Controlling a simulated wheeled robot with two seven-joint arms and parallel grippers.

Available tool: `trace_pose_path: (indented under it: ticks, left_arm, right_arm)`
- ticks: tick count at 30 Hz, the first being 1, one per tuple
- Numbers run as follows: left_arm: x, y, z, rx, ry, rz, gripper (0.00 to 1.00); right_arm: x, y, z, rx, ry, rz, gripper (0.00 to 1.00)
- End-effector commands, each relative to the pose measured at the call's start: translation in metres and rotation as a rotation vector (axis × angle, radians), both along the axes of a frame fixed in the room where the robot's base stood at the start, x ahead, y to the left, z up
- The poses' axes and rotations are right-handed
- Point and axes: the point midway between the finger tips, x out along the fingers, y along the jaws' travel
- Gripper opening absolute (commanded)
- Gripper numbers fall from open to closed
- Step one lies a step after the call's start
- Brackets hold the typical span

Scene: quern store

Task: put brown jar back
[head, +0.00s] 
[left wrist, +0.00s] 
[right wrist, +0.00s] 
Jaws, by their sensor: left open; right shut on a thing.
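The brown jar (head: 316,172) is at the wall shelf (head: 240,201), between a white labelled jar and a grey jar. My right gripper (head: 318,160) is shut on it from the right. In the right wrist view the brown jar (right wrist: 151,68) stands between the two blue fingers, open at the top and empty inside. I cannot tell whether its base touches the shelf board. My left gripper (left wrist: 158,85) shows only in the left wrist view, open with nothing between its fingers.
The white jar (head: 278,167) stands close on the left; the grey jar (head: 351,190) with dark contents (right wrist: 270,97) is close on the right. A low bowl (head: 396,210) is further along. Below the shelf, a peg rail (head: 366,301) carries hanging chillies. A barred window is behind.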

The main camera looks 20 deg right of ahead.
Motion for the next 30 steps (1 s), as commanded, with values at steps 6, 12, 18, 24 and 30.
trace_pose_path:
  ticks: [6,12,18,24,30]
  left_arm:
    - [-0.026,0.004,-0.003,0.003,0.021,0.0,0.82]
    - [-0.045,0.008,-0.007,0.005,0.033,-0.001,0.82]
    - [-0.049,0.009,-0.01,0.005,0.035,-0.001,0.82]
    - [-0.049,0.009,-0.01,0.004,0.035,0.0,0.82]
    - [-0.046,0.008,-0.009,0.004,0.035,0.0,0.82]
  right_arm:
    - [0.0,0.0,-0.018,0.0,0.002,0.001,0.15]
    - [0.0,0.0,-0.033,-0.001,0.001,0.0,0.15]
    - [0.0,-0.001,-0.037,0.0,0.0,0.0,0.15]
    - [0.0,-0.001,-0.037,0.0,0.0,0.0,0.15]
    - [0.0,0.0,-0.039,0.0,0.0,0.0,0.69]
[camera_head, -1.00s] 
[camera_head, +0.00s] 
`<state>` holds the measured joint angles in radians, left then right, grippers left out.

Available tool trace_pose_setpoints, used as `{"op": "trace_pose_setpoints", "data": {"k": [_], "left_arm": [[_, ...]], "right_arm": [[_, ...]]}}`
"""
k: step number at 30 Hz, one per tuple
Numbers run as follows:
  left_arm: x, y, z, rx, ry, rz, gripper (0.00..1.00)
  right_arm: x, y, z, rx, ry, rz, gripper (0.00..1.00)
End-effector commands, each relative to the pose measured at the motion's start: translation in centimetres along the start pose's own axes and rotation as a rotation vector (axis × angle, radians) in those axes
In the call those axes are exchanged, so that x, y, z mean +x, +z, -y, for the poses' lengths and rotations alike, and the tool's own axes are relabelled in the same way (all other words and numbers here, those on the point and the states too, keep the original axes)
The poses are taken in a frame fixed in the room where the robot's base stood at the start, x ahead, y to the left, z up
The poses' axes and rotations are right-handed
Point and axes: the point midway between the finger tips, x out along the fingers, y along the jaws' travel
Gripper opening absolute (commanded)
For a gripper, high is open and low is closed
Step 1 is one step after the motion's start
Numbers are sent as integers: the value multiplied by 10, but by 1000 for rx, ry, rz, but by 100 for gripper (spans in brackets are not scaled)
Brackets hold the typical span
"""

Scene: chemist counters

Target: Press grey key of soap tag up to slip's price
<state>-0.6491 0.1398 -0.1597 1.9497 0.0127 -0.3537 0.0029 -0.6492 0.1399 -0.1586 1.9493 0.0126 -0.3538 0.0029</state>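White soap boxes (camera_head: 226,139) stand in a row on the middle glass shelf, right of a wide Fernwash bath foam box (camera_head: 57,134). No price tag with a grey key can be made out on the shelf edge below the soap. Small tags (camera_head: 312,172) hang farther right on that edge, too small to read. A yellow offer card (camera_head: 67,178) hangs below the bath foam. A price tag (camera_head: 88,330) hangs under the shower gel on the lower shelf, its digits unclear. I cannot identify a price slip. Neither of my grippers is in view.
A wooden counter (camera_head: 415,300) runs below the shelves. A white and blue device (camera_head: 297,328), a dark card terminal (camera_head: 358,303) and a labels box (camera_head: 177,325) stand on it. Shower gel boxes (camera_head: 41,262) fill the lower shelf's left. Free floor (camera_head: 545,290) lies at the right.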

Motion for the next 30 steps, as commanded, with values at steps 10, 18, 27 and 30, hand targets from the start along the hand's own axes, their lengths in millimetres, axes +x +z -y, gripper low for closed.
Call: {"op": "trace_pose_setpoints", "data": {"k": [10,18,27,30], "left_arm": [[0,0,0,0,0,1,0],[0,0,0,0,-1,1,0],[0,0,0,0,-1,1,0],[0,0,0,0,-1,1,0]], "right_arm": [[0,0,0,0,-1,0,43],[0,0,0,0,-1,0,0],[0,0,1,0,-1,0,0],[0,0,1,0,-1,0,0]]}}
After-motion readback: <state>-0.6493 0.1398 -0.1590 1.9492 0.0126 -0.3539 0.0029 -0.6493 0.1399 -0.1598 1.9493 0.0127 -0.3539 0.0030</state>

▸ Task requirements: Which lines include "handed"? Copy each of them out.

▸ Problem solution:
- The poses' axes and rotations are right-handed
The poses' axes and rotations are right-handed

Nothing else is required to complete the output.